Sixty years ago, the Second World War ended with Japanese surrender. But while Flight Lieutenant Tony Rieck's squadron celebrated the news at their base in Burma, he himself was oblivious to it because he was flying a mapping mission.

Mr Rieck, 83, of Beech Hill Avenue, Hadley Wood, served for two years in the Far East and won the Distinguished Flying Cross (DFC) medal.

On Monday, the 60th anniversary of VJ Day, Mr Rieck attended a commemorative ceremony at the Imperial War Museum with Prince Phillip.

Recounting his experience of August 15, 1945, he said: "As soon as we landed, someone came rushing and said, The war's over.' "It was the end of the war that was the great thing."
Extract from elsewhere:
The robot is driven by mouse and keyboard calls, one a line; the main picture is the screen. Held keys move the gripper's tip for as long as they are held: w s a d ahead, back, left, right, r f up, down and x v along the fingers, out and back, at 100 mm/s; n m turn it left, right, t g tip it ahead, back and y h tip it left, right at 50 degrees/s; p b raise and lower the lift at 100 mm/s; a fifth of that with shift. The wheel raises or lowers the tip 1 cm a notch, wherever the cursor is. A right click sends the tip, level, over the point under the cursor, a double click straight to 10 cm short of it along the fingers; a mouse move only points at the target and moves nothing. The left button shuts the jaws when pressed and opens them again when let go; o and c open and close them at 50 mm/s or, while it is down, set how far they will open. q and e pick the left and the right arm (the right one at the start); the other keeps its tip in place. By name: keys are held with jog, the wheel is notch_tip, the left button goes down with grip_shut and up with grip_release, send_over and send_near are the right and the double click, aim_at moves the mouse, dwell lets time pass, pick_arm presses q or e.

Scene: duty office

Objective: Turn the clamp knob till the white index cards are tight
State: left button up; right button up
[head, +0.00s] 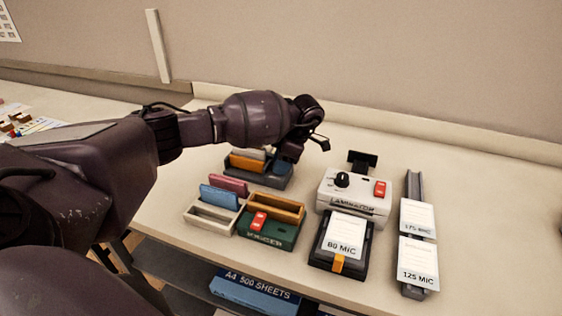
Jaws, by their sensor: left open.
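My left gripper (305,146) is open, with its jaws over the right end of a dark grey holder (262,180) at the back of the counter. The holder carries an orange piece (245,163) and some pale white cards (249,153), partly covered by my arm. I cannot make out a clamp knob; my gripper hides part of the holder's right end. Whether the jaws touch anything there I cannot tell. My right gripper is out of view.
A cream tray (209,220) with blue and pink cards and a green box (272,234) stand in front of the holder. To the right are a white laminator (352,205) with a black knob, a black 80 MIC tray (325,260) and a grey rack (413,291). The far right counter is clear.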

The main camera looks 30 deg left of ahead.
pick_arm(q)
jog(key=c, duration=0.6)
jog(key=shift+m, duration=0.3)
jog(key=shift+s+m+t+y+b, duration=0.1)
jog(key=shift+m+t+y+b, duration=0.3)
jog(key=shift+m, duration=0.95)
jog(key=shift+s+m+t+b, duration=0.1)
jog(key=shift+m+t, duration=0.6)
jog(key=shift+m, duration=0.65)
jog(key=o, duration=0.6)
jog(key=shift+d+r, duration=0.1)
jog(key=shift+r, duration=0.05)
But Mr Rieck almost did not live to see that day, because on one occasion his plane was nearly brought down by his own commander. In the thick of an attack on the Malay coast, the commander fired a bomb which bounced off an enemy ship and into Mr Rieck's aeroplane.

"We had just managed to get back from a raid with a bit of fuel left. We attacked a ship and our CO commanding officer was attacking from the opposite side, and one of his shells hit the deck and came back and ricocheted into us.

"It was an incendiary cannon shell. Luckily the fuse on it was damaged in hitting the deck of the boat, and so it didn't go off, but it was resting beside our fuel tank."

When asked about the way in which the war was brought to an end, with atomic bombs being dropped on the Japanese cities of Hiroshima and Nagasaki, Mr Rieck paused to make a considered response.

"It's a very difficult question," he said.

"I have thought a lot about it. It certainly saved us an awful lot.

"I mean, the thought of trying to invade all those Japanese islands in the Pacific was horrific. I think the losses, particularly among the Americans, would have been horrific.

"We were, in, fact just getting ready to launch an invasion on Malaya, as it was then, and even that wouldn't have been very pleasant.

"It was a wonderful relief to feel the war had come to an end. Although when you look back at the loss in Japan, it's very difficult to totally justify it. I think, in the long-run, it was perhaps the right thing."